Democracy is off the table, and exceeding limits exacts a price. Nearly 300 journalists have been murdered since 1990, some gunned down in plain sight, others dosed with polonium in the fashionably Russian manner. If state connections are seldom clear, few killers are caught.
But is this hardly the old evil empire. A glance at the new quarterly Russia! depicts one aspect of the new mood. On a recent cover, two male cosmonauts embrace in a soulful kiss among emblematic snowflecked Russian birches. A nightclub scene inside elevates half-clothed hedonism to inspired heights.
Plummeting oil prices hit Russia hard late in 2008. Oligarchs dropped in droves off the Forbes billionaires list, yet they still buy up the Riviera from Monaco to Montenegro as well as fancy urban enclaves in London and New York. Wealth trickles down as never before. Entrepreneurs with good ideas can flourish overnight. Yet a distressingly numerous underclass sees a bleak life that grows steadily worse.

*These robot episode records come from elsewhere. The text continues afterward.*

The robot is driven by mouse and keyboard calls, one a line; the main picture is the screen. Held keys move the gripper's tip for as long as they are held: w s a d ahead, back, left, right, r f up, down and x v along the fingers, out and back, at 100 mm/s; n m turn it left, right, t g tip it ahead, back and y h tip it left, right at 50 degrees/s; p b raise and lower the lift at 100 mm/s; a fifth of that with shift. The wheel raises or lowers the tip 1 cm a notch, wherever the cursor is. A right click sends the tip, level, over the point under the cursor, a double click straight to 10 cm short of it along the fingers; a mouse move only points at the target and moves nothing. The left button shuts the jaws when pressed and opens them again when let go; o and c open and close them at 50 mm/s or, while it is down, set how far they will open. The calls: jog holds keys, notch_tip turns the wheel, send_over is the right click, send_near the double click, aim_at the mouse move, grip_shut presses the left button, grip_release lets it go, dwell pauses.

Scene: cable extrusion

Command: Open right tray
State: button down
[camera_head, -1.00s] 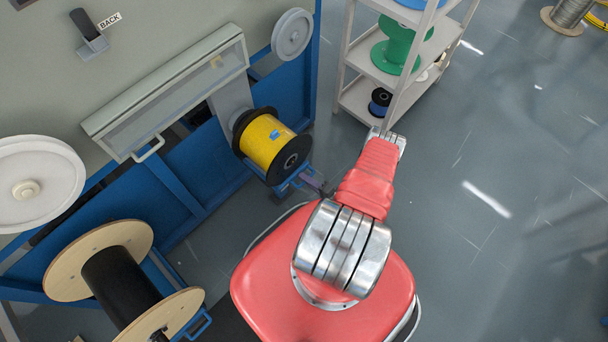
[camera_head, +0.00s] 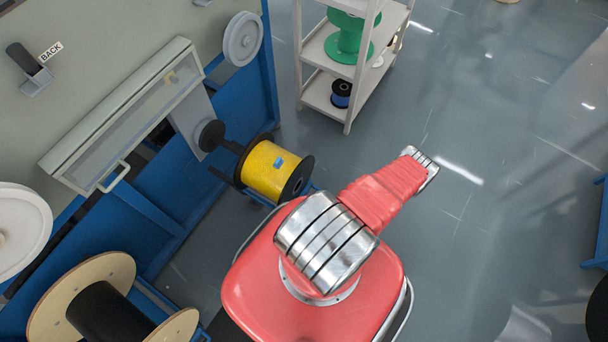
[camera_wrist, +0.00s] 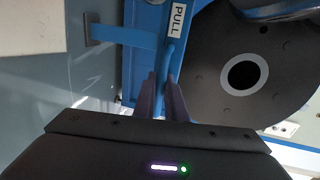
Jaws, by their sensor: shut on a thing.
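The right tray is blue; part of it (camera_head: 222,174) shows beside and under the yellow spool (camera_head: 272,170) in the head view. In the wrist view, its blue front panel (camera_wrist: 140,55) carries a white PULL label (camera_wrist: 178,20) and a thin blue handle (camera_wrist: 170,56). My gripper (camera_wrist: 162,88) is shut on this handle, the handle passing between the two dark fingers. The spool's black flange (camera_wrist: 212,68) fills the right of the wrist view. My arm hides the gripper in the head view.
The blue machine frame (camera_head: 160,225) lies along the left, with a wood-flanged black spool (camera_head: 102,312) at its lower left. A grey shelf (camera_head: 330,52) with green and blue spools stands at the top. Open floor (camera_head: 470,240) lies to the right.

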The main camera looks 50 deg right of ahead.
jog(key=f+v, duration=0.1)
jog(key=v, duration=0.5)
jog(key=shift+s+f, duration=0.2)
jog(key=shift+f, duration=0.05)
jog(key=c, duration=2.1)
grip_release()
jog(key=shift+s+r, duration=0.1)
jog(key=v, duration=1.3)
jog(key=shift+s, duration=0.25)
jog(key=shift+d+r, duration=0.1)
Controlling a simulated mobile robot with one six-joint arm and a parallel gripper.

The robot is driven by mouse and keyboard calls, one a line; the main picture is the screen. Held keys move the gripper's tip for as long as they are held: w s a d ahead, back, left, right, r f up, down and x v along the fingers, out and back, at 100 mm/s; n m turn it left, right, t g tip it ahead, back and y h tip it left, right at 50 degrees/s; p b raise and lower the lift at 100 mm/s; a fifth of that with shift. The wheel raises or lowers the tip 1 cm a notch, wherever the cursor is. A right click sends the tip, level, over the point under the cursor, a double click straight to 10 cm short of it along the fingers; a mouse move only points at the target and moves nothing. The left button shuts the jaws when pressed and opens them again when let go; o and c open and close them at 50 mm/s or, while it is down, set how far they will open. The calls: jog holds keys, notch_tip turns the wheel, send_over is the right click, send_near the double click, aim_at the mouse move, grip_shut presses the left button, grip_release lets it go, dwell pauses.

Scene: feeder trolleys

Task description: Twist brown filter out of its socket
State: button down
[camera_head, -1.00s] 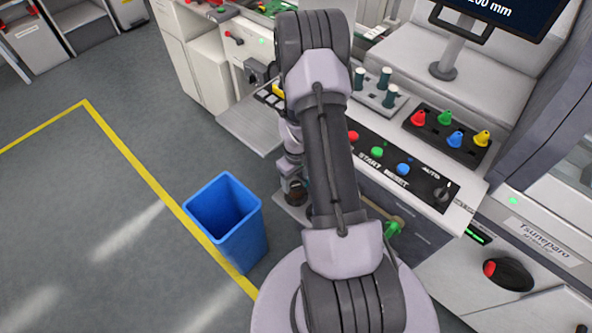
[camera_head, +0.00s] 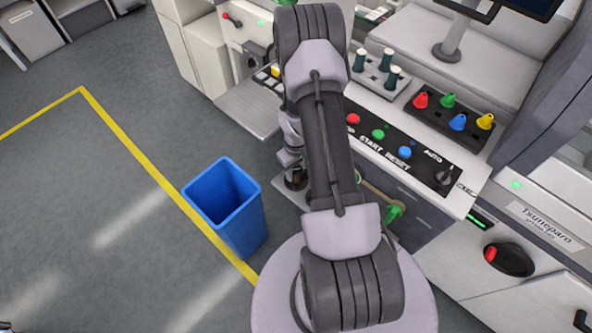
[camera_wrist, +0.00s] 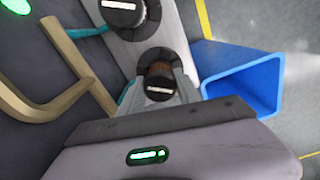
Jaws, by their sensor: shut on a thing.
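The brown filter (camera_wrist: 160,77) is in the wrist view, inside the black ring of its socket (camera_wrist: 151,56) on a pale panel. My gripper (camera_wrist: 162,88) is shut on the filter, with one finger on each side of it. How far the filter sits in the socket cannot be told. In the head view the filter (camera_head: 296,180) shows as a small dark brown shape left of my arm, which hides most of the gripper.
A blue bin (camera_head: 230,218) stands on the floor left of my arm; it also shows in the wrist view (camera_wrist: 245,75). A second black round fitting (camera_wrist: 122,12) lies beyond the filter. A tan bar handle (camera_wrist: 60,70) sticks out at left. Open floor lies left.

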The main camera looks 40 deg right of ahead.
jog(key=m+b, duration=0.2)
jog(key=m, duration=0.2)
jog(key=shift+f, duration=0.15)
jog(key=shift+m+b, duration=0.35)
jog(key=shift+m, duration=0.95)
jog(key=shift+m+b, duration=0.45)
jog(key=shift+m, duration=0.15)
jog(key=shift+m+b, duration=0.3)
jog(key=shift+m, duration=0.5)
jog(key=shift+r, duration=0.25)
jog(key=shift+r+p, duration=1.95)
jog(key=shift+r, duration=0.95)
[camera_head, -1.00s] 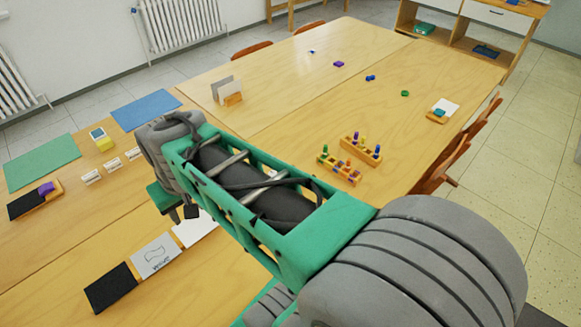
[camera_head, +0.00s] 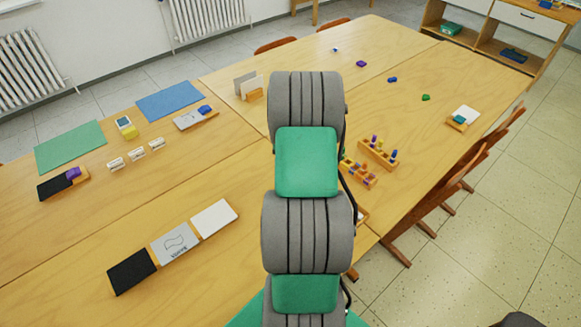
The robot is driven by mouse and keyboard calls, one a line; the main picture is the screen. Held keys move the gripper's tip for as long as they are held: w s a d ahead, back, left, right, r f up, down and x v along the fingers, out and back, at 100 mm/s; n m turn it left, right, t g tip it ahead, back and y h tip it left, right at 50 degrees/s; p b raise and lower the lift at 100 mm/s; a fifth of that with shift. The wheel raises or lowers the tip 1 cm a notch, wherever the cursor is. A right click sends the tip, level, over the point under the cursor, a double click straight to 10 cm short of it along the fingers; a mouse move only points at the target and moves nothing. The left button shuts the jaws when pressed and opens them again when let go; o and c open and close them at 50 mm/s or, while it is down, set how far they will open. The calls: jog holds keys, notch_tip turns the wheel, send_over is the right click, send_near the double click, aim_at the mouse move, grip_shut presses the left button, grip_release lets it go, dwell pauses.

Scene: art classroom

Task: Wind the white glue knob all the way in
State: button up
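I cannot make out a white glue knob for certain. Three small white pieces with dark marks stand in a row on the left table: one (camera_head: 116,164), a second (camera_head: 136,154) and a third (camera_head: 157,144). They are too small to tell what they are. A tiny blue-and-white thing (camera_head: 335,49) lies on the far table. My grey and green arm rises through the middle of the view and hides the table behind it. My gripper is not in view.
A green mat (camera_head: 70,147) and a blue mat (camera_head: 170,101) lie at the left. Black, grey and white panels (camera_head: 175,243) lie nearer. Wooden blocks with coloured pegs (camera_head: 377,153) stand right of my arm. Chairs (camera_head: 440,210) line the right edge.

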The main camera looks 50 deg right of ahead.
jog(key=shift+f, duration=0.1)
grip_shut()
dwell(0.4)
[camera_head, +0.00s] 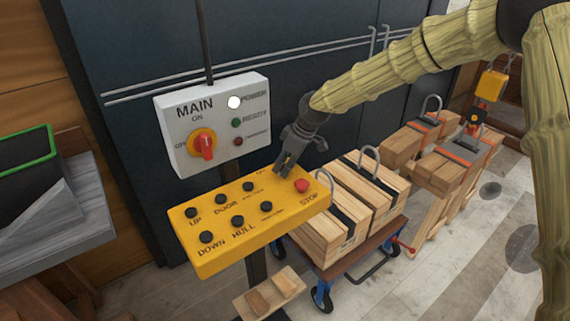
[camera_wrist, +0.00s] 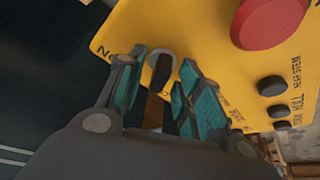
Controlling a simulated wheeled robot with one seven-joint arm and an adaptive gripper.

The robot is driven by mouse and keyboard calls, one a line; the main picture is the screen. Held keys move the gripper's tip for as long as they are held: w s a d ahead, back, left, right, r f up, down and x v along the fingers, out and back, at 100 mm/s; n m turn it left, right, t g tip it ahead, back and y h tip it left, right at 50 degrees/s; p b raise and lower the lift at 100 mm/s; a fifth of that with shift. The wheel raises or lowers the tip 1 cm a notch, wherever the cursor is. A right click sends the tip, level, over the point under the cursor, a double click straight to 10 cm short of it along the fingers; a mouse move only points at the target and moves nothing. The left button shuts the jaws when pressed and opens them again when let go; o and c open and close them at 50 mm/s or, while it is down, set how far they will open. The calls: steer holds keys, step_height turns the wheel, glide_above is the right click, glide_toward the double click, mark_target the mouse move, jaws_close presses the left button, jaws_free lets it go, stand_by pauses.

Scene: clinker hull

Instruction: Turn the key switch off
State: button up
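The yellow control box (camera_head: 240,232) has several black buttons and a red stop button (camera_head: 302,186). The key switch (camera_wrist: 161,63) shows in the wrist view as a pale round collar on the yellow face, with a dark and brown part, likely the key (camera_wrist: 153,108), standing out towards me. My gripper (camera_head: 285,167) is at the box's upper right edge, pointing down. In the wrist view my gripper's teal-padded fingers (camera_wrist: 163,75) stand on either side of the key, apart, with slim gaps showing. Contact is unclear. In the head view my gripper hides the switch.
A white MAIN panel (camera_head: 180,120) with a red rotary switch (camera_head: 205,147) and a lit lamp (camera_head: 234,102) stands behind left. The red stop button (camera_wrist: 268,20) is close beside my fingers. A cart with wooden blocks (camera_head: 345,205) stands right of the box.

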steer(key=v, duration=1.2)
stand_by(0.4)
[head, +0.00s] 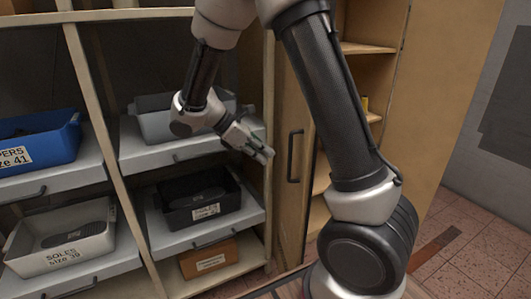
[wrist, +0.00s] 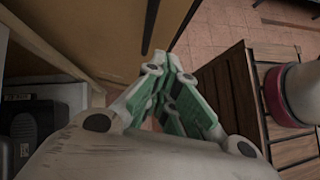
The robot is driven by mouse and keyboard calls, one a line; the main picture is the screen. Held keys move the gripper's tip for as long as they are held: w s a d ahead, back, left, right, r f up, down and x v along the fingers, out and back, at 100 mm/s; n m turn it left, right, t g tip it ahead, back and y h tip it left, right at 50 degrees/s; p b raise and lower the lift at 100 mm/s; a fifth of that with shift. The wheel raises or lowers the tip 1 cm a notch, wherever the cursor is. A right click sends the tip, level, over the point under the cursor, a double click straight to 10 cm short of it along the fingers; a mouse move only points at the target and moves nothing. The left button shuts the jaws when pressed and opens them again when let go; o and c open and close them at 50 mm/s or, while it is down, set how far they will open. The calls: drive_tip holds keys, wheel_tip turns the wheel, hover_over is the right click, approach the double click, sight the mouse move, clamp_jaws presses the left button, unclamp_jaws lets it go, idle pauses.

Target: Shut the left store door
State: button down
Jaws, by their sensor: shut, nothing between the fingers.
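The left store door (head: 286,190) is a pale wooden panel with a dark vertical bar handle (head: 294,156). It stands open, swung out from the cupboard and seen at a steep angle beside the shelving. In the wrist view the door (wrist: 105,35) fills the upper left, with its handle (wrist: 150,25) near the top. My gripper (head: 264,154) is shut and empty, just left of the door in the head view. In the wrist view its closed fingertips (wrist: 166,68) are below the handle and appear apart from it. Whether the fingers touch the door is unclear.
The right door (head: 445,90) stands wide open, with cupboard shelves (head: 362,48) showing between the doors. On the left, shelving holds a blue bin (head: 40,140), a black bin (head: 198,200) and an orange-brown box (head: 208,260). Tiled floor (head: 475,235) lies open at right.

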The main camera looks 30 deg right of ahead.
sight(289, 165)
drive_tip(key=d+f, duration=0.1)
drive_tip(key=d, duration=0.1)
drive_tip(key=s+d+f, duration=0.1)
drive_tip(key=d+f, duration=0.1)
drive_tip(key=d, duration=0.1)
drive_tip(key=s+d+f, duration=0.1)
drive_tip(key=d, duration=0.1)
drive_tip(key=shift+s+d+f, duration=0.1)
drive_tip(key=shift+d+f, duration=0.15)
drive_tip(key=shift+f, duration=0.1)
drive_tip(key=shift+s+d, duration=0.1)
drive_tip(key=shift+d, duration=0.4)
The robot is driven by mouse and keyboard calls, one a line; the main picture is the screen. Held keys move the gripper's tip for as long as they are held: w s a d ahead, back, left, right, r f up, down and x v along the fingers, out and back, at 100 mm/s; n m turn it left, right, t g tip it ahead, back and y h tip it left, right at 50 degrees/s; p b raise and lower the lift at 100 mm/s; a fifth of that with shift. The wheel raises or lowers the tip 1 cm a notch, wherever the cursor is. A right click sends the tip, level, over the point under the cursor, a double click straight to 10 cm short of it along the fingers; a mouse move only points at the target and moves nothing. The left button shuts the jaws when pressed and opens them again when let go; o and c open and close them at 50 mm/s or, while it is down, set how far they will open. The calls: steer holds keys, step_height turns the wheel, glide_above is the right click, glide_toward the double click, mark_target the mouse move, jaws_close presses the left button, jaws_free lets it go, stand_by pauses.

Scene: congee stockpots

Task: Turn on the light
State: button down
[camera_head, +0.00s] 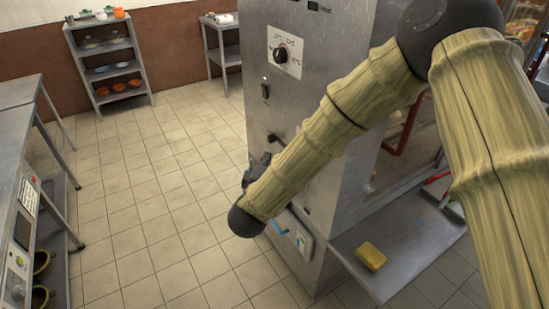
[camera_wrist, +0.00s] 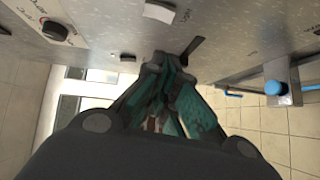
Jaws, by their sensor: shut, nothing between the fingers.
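A steel cabinet (camera_head: 320,110) stands in the middle of the head view. Its face carries a round black dial (camera_head: 281,54) with printed marks and a small dark switch (camera_head: 265,88) below it. In the wrist view the dial (camera_wrist: 55,31) is at the upper left and a pale rocker-like piece (camera_wrist: 159,12) is at the top. My gripper (camera_wrist: 165,62) is shut and empty, close to the cabinet face; contact is unclear. In the head view my arm hides most of the gripper (camera_head: 258,160).
A steel shelf with a yellow sponge (camera_head: 371,256) juts from the cabinet's right side. A steel counter (camera_head: 18,90) runs along the left, and a rack of bowls (camera_head: 108,62) stands at the back. The tiled floor (camera_head: 140,190) between is clear.

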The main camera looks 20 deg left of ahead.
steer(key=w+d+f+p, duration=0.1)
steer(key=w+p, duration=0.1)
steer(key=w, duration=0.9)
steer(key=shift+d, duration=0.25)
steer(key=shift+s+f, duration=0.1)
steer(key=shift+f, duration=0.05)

In November 2008, presidents and prime ministers sent effusive congratulations to Barack Obama, but Medvedev was pointedly silent. In a speech, he said a new U.S. administration might devise a more sensible foreign policy. Russia, he added, would deploy more missiles to counter a Western threat in Europe.
Clearly, those old watchwords of Ronald Reagan’s are no longer enough. Trust but verify, sure. But then what?